— BEGIN Provided entries —
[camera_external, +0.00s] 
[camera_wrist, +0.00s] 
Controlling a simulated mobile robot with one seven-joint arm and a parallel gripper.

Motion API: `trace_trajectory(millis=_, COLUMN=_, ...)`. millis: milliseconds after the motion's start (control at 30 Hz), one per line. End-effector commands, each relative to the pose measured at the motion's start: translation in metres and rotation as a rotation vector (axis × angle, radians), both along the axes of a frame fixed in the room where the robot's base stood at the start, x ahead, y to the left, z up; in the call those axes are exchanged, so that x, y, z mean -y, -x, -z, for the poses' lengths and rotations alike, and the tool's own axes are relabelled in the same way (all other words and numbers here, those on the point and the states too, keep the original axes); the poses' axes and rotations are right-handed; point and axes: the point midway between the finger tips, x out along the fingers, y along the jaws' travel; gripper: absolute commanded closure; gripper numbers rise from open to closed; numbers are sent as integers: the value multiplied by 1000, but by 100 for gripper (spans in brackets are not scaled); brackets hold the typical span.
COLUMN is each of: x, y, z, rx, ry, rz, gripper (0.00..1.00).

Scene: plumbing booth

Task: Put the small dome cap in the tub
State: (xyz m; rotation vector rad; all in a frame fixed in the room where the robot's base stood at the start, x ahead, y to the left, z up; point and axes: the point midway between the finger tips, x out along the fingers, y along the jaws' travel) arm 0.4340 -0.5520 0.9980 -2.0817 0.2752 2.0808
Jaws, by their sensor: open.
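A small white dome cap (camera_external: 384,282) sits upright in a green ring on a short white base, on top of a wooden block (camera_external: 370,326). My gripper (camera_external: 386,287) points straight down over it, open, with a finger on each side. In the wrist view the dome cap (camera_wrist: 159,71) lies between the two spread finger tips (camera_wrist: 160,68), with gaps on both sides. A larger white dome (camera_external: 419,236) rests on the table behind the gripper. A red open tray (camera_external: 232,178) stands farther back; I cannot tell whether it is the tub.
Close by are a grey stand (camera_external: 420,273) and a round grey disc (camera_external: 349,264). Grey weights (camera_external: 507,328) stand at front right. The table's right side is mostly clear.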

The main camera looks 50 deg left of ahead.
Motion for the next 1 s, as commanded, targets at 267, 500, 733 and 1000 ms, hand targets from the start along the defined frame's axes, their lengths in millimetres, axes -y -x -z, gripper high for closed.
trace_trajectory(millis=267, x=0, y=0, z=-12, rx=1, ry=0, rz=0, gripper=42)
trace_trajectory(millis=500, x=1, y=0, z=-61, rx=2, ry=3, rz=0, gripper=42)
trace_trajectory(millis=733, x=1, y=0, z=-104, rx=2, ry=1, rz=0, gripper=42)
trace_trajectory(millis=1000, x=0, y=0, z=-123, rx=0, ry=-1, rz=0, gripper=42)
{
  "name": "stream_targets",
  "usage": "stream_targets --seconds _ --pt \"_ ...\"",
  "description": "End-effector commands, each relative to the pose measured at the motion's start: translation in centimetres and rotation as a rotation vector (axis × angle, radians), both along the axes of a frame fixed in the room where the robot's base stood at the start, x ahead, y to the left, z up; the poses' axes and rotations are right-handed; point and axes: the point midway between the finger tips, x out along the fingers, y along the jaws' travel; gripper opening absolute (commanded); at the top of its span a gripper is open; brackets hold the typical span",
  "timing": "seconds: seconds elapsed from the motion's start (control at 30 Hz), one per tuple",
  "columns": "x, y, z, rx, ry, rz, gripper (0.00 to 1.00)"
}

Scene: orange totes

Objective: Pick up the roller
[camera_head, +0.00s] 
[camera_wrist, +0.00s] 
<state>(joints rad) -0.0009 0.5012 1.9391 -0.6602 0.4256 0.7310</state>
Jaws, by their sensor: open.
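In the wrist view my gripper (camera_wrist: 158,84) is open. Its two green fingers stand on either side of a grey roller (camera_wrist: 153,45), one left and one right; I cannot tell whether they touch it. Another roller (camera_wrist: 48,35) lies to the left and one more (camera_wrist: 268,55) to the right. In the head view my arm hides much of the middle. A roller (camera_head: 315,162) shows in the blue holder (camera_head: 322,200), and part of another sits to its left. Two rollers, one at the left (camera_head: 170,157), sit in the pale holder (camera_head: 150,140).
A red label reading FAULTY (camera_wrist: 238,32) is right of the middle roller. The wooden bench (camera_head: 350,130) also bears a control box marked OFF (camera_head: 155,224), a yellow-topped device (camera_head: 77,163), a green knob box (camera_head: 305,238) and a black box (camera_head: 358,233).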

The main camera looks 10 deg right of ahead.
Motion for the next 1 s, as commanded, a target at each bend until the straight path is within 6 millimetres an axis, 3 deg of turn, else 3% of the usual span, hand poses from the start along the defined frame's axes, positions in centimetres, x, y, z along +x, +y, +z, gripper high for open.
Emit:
— END Provided entries —
▶ [What the task asks]:
Above are some records. Print them all exactly.

▶ [Result for this exercise]:
[camera_external, +0.00s] 
[camera_wrist, +0.00s] 
Controlling a simulated mobile robot with one seven-joint arm and a parallel gripper.

Motion API: `trace_trajectory(millis=_, COLUMN=_, ...)`. millis: milliseconds after the motion's start (control at 30 Hz), one per line. End-effector commands, each relative to the pose measured at the motion's start: translation in metres and rotation as a rotation vector (axis × angle, radians), both along the axes of a frame fixed in the room where the robot's base stood at the start, x ahead, y to the left, z up; in the call those axes are exchanged, so that x, y, z mean -y, -x, -z, for the poses' lengths and rotations alike, and the tool's own axes are relabelled in the same way (all other words and numbers here, those on the point and the states too, keep the original axes); the poses' axes and rotations are right-handed; point and axes: the point midway between the finger tips, x out along the fingers, y along the jaws' travel; gripper: absolute commanded closure; gripper numbers rise from open to closed; numbers are sent as integers: the value multiplied by 1000, but by 100 for gripper (spans in brackets are not scaled); brackets hold the typical span.
COLUMN is each of: x, y, z, rx, ry, rz, gripper (0.00..1.00).

Scene: plumbing booth

Task: Put the small dome cap in the tub
State: (xyz m; rotation vector rad; all in a frame fixed in the room where the robot's base stood at the start, x ahead, y to the left, z up; point and axes: the point midway between the finger tips, x out along the fingers, y along the jaws' travel) arm 0.4340 -0.5520 0.9980 -2.0817 0.2752 2.0808
Jaws, by their sensor: open.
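A small white dome cap (camera_external: 384,282) sits upright in a green ring on a short white base, on top of a wooden block (camera_external: 370,326). My gripper (camera_external: 386,287) points straight down over it, open, with a finger on each side. In the wrist view the dome cap (camera_wrist: 159,71) lies between the two spread finger tips (camera_wrist: 160,68), with gaps on both sides. A larger white dome (camera_external: 419,236) rests on the table behind the gripper. A red open tray (camera_external: 232,178) stands farther back; I cannot tell whether it is the tub.
Close by are a grey stand (camera_external: 420,273) and a round grey disc (camera_external: 349,264). Grey weights (camera_external: 507,328) stand at front right. The table's right side is mostly clear.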

The main camera looks 50 deg left of ahead.
Motion for the next 1 s, as commanded, targets at 267, 500, 733 and 1000 ms, hand targets from the start along the defined frame's axes, their lengths in millimetres, axes -y -x -z, gripper high for closed.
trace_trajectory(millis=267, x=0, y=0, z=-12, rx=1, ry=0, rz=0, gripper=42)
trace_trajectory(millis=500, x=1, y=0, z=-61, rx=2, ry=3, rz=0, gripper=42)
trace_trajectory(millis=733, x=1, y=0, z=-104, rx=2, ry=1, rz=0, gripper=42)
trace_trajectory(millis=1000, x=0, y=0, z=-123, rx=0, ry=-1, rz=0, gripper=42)
{
  "name": "stream_targets",
  "usage": "stream_targets --seconds _ --pt \"_ ...\"",
  "description": "End-effector commands, each relative to the pose measured at the motion's start: translation in centimetres and rotation as a rotation vector (axis × angle, radians), both along the axes of a frame fixed in the room where the robot's base stood at the start, x ahead, y to the left, z up; the poses' axes and rotations are right-handed; point and axes: the point midway between the finger tips, x out along the fingers, y along the jaws' travel; gripper opening absolute (commanded); at the top of its span a gripper is open; brackets hold the typical span",
  "timing": "seconds: seconds elapsed from the motion's start (control at 30 Hz), one per tuple",
  "columns": "x, y, z, rx, ry, rz, gripper (0.00 to 1.00)"
}

Scene: orange totes

Objective: Pick up the roller
[camera_head, +0.00s] 
[camera_wrist, +0.00s] 
<state>(joints rad) -0.0009 0.5012 1.9391 -0.6602 0.4256 0.7310</state>
Jaws, by their sensor: open.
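In the wrist view my gripper (camera_wrist: 158,84) is open. Its two green fingers stand on either side of a grey roller (camera_wrist: 153,45), one left and one right; I cannot tell whether they touch it. Another roller (camera_wrist: 48,35) lies to the left and one more (camera_wrist: 268,55) to the right. In the head view my arm hides much of the middle. A roller (camera_head: 315,162) shows in the blue holder (camera_head: 322,200), and part of another sits to its left. Two rollers, one at the left (camera_head: 170,157), sit in the pale holder (camera_head: 150,140).
A red label reading FAULTY (camera_wrist: 238,32) is right of the middle roller. The wooden bench (camera_head: 350,130) also bears a control box marked OFF (camera_head: 155,224), a yellow-topped device (camera_head: 77,163), a green knob box (camera_head: 305,238) and a black box (camera_head: 358,233).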

The main camera looks 10 deg right of ahead.
Motion for the next 1 s, as commanded, a target at each bend until the straight path is within 6 millimetres an axis, 3 deg of turn, else 3% of the usual span, hand poses from the start along the defined frame's axes, positions in centimetres, x, y, z along +x, +y, +z, gripper high for open.
Emit:

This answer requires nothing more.